**TASK DESCRIPTION:**
What is the count of lines that hold the word "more"? Give only the number.

━━━━━━━━━━━━━━━━━━━━━━━━━━━━━━

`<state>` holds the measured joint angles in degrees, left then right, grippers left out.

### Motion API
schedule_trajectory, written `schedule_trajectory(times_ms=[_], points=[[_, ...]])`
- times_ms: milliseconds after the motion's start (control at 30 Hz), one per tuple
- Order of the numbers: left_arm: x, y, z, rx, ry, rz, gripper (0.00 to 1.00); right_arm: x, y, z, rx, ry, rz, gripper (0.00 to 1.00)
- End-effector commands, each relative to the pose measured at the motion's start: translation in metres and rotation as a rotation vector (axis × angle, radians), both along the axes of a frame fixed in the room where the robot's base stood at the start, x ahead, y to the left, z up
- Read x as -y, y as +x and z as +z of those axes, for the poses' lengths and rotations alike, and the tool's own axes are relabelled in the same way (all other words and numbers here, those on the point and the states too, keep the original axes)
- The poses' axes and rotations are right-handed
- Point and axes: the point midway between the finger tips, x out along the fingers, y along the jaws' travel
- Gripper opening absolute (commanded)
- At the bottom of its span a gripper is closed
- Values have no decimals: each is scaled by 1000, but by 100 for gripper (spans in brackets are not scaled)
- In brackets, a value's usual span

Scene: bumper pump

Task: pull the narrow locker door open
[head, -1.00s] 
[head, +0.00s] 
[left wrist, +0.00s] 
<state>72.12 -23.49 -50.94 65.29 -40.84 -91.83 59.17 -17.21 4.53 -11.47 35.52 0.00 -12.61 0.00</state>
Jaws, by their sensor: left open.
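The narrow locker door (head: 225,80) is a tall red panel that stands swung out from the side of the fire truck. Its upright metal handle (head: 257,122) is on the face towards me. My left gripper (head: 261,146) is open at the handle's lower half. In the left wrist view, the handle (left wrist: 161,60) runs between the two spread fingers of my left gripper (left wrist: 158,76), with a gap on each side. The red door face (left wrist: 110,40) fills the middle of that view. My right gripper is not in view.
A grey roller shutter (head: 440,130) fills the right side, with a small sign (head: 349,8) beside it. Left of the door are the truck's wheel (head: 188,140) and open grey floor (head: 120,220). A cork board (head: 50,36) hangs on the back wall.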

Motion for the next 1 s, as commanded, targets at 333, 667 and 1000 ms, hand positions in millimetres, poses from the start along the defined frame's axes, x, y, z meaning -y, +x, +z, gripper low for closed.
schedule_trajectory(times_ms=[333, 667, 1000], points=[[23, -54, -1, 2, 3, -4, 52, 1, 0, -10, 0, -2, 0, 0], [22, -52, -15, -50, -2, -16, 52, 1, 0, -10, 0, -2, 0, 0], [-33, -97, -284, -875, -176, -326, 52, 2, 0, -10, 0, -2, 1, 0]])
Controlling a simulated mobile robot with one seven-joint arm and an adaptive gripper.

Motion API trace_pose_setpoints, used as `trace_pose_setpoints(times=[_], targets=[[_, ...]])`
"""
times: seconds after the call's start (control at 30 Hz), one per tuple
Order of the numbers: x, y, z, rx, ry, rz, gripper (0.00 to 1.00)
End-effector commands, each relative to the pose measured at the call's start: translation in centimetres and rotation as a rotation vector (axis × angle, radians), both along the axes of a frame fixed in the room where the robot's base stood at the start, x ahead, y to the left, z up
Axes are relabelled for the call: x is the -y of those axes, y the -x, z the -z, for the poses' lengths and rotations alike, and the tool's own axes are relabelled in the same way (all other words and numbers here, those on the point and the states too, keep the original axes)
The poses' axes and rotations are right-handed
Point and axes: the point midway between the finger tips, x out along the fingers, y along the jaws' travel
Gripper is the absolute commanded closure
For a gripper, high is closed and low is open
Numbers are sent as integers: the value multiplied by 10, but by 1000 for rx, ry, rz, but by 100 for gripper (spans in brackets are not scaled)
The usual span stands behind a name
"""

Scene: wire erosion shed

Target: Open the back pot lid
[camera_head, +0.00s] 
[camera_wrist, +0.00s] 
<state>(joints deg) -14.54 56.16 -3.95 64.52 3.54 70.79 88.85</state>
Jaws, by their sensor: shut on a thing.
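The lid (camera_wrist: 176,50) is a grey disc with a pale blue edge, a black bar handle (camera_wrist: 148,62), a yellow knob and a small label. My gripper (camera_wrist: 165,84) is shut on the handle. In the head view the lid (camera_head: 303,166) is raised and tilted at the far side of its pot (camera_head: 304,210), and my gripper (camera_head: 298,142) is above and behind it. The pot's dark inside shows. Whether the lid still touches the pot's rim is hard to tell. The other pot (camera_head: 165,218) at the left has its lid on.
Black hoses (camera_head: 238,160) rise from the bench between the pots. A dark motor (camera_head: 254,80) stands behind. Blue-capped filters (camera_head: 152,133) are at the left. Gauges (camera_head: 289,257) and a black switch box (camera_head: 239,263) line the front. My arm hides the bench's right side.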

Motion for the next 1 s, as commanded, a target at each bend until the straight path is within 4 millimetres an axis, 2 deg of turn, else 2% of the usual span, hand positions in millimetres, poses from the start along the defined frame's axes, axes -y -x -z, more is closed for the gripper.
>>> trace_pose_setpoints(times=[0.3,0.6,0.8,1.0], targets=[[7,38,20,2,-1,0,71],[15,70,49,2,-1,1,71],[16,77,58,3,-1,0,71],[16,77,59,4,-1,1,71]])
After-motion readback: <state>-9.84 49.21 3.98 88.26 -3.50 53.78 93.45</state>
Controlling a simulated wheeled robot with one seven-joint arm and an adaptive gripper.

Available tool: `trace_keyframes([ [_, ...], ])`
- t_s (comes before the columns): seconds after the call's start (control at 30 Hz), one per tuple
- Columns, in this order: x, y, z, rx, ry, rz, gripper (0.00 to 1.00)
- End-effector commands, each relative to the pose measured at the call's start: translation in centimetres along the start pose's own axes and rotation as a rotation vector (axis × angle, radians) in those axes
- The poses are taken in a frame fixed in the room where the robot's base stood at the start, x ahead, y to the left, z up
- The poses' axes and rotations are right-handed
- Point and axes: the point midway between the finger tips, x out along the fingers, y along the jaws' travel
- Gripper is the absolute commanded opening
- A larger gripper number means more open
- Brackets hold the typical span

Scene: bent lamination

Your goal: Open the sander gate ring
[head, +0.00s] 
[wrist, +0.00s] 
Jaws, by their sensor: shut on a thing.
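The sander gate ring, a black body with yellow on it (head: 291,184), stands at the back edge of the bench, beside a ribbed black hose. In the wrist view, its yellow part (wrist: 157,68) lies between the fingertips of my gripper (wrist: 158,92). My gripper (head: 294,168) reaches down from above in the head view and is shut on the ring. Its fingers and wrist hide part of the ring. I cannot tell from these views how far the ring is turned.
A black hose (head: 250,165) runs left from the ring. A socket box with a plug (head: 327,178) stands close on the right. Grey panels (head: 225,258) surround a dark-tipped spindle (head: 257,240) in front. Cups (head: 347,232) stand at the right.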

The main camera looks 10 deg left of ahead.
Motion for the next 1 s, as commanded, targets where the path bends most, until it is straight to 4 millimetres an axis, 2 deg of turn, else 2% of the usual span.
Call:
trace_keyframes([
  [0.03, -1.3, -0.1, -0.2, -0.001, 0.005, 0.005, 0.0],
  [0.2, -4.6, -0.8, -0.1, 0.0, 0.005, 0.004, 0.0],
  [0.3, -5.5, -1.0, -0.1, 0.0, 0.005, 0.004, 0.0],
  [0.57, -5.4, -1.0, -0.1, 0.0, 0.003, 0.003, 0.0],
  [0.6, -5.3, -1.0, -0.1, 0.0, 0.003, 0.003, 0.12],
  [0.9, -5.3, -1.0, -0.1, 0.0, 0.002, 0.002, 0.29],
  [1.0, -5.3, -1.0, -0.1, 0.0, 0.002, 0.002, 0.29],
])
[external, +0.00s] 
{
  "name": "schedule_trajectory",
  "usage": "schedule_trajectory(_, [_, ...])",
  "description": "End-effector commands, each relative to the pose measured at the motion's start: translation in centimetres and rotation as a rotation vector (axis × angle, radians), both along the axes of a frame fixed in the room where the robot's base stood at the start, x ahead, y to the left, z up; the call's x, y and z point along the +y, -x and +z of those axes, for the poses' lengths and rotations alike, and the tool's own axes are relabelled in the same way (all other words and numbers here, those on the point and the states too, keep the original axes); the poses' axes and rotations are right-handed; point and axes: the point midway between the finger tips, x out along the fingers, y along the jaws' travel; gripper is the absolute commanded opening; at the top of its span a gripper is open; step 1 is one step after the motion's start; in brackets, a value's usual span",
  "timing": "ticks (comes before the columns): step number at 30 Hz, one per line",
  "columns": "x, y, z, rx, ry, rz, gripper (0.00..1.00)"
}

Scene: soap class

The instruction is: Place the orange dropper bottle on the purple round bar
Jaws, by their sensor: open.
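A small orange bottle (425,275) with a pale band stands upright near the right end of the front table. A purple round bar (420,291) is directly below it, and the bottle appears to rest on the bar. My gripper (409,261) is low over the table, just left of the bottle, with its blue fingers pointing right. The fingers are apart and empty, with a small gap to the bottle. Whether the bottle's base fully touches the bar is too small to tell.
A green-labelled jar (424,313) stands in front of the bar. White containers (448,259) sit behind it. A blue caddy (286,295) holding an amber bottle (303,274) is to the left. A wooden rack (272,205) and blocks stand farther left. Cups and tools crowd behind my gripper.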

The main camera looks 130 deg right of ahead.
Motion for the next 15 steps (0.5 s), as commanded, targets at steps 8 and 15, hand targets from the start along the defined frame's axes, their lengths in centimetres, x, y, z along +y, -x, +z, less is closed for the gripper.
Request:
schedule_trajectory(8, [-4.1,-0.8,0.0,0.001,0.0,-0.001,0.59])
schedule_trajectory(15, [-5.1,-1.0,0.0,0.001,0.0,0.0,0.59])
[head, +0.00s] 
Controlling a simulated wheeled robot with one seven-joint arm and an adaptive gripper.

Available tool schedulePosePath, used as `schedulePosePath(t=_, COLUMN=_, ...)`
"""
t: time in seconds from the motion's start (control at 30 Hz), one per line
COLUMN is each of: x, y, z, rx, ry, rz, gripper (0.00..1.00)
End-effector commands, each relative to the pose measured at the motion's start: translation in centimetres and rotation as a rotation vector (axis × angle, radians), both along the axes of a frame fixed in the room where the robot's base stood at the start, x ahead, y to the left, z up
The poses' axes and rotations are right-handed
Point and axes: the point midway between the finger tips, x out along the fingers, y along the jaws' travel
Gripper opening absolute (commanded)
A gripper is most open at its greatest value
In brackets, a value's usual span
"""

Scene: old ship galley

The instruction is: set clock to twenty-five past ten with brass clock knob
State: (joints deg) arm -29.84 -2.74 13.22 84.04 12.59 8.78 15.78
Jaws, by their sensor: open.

━━━━━━━━━━━━━━━━━━━━━━━━━━━━━━

**THE RESPONSE:**
2